_Given request_: Write out the listing below in full and exactly, leaving out every picture.

_Dataset content_:
-- START --

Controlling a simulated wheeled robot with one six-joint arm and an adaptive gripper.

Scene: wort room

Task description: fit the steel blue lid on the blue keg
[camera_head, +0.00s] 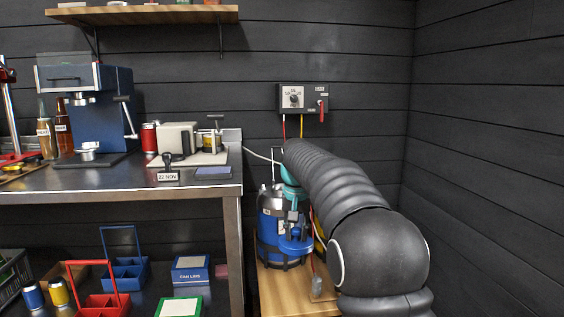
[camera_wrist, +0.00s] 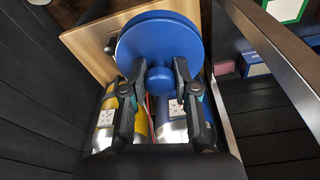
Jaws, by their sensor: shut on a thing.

-- END --

_Result of this exercise_:
Controlling a simulated wheeled robot with one six-joint arm and an adaptive gripper.

Scene: wort room

Task description: fit the steel blue lid on the blue keg
[camera_head, +0.00s] 
[camera_wrist, +0.00s] 
Jaws, by their sensor: shut on a thing.

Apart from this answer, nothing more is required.